Earth exists in the fourth tier with all planetary and celestial bodies, whilst the sea and land exist on Planet Earth, this being the fifth tier. Organisms that exist on Earth are placed in the sixth tier. The Cake Stand concept demonstrates that without the sea and the land, organisms would not be able to exist, and that without the Earth, the land, sea, and organisms would not exist without it.
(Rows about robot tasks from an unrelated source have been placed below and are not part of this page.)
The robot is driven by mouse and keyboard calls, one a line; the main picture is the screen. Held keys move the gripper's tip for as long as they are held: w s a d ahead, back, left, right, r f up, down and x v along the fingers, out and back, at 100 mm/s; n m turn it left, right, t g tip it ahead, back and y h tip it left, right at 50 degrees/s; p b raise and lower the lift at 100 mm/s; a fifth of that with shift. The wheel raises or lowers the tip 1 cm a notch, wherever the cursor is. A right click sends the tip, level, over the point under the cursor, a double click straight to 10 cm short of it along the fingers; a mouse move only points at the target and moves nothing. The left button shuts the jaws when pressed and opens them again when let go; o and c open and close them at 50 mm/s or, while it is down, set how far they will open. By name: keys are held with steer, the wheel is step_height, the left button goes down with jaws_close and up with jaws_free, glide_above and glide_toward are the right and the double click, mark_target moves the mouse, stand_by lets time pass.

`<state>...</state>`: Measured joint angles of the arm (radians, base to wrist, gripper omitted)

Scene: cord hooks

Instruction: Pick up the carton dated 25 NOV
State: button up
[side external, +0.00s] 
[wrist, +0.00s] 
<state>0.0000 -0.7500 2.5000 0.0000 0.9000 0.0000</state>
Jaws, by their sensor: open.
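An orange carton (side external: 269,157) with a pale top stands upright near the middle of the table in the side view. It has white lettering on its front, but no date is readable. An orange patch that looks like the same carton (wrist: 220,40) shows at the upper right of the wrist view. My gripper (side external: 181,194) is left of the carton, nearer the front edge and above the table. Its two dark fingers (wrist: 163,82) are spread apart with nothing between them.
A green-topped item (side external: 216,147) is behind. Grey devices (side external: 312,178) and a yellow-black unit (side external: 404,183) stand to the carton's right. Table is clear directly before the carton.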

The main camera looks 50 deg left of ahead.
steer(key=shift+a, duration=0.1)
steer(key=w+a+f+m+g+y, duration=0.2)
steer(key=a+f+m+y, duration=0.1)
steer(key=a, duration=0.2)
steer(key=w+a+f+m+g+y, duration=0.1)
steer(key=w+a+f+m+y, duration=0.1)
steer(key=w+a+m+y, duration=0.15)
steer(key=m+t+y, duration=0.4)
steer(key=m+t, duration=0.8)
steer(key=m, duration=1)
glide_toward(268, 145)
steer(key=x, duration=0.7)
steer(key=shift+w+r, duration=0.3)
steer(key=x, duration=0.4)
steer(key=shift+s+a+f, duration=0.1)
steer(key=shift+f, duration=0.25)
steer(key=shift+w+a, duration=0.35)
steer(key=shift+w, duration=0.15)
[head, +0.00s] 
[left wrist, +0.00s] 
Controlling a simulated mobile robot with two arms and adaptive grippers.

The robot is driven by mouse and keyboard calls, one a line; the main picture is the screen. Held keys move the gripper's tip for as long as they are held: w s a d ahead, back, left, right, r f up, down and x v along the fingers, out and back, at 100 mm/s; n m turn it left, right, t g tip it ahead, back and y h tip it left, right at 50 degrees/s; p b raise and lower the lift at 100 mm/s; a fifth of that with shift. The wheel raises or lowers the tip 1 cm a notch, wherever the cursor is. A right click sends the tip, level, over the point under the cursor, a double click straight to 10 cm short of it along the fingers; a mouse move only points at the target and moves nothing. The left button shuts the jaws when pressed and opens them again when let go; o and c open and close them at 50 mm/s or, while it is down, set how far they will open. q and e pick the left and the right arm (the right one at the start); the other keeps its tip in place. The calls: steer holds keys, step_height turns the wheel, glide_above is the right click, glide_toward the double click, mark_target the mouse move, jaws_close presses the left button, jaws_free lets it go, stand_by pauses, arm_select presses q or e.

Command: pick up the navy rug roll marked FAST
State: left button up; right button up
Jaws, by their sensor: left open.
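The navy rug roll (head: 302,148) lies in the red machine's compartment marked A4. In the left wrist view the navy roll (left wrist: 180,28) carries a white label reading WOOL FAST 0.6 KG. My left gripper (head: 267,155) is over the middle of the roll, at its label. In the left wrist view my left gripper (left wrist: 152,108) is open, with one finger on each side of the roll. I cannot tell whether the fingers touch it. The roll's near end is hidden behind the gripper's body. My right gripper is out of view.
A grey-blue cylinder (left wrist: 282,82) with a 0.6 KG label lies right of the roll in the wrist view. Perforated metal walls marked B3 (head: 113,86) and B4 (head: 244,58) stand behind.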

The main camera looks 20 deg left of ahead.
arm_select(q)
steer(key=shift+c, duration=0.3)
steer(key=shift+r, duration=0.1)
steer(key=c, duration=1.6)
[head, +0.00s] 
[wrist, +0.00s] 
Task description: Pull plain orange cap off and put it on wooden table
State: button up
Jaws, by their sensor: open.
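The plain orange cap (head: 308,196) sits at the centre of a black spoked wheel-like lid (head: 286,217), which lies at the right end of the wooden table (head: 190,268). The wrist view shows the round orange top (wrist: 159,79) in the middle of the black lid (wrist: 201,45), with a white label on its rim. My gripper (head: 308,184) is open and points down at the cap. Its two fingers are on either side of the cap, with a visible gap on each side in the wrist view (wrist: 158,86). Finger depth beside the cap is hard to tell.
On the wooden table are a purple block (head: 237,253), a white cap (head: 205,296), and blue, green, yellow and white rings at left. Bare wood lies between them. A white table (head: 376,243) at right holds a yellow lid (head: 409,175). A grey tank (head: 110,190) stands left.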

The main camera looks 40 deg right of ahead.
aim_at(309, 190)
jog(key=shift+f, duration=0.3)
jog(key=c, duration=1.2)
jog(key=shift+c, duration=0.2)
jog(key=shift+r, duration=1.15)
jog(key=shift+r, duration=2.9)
I will be able to recognize that I have reached a greater understanding of my topic if I can identify the relationship between similar and opposite existences. By being able to do so, I will be able to refine and revolutionize my viewpoint and perspective, and become the enlightened individual who is a role model to other unenlightened beings. To put my learning into practice, I plan to create a visual representation of what I have learned. This depiction will hopefully convey to others the gist of what I have explored and discovered.

 

2 Responses to Unity of Opposites

  1. bryanjack says:

    Hi Kimberly,
    Your post reminded me of one of our Metaphysics introductions from a few years ago, and the ideas of Gilles Deleuze. It is very dense stuff, to be sure, but presents the nature of opposites (or at least differences) as essential to understanding objects in/and reality. Here is Leanne’s post from 2012 (http://philosophy.talons43.ca/2012/10/25/gilles-deleuze-and-his-view-of-reality-leanne/):

    “Deleuze claimed that identities are effects of difference, and that identities are neither logically nor metaphysically prior to difference, “Given that there exist differences of nature between things of the same genus.” Essentially, no two things are ever the same and the categories with which we identify them derive from differences. His argument stated that apparent identities such as “x” are made up of infinite differences, where “x” = the difference between “y” and “z”, and “y” = the difference between “a” and “b” and so on. Deleuze claimed that to honestly confront the concept of reality, we must grasp beings precisely how they are, and the concepts of identity (categories, resemblances, forms, etc) fail to attain what he has entitled “difference in itself.” He once said that “If philosophy has a positive and direct relation to things, it is only insofar as philosophy claims to grasp the thing itself, according to what it is, in its difference from everything it is not, in other words, in its internal difference.”

    I’m not sure if this gets you closer to an understanding of opposites, but may present you with new puzzles ; )

    Enjoy,

    Mr. J

     
    • ktay says:

      Hi Mr. J,

      Thanks for the link to Gilles Deleuze. My understanding about the Unity of Opposites seems to be regressing as I ponder over his ideas.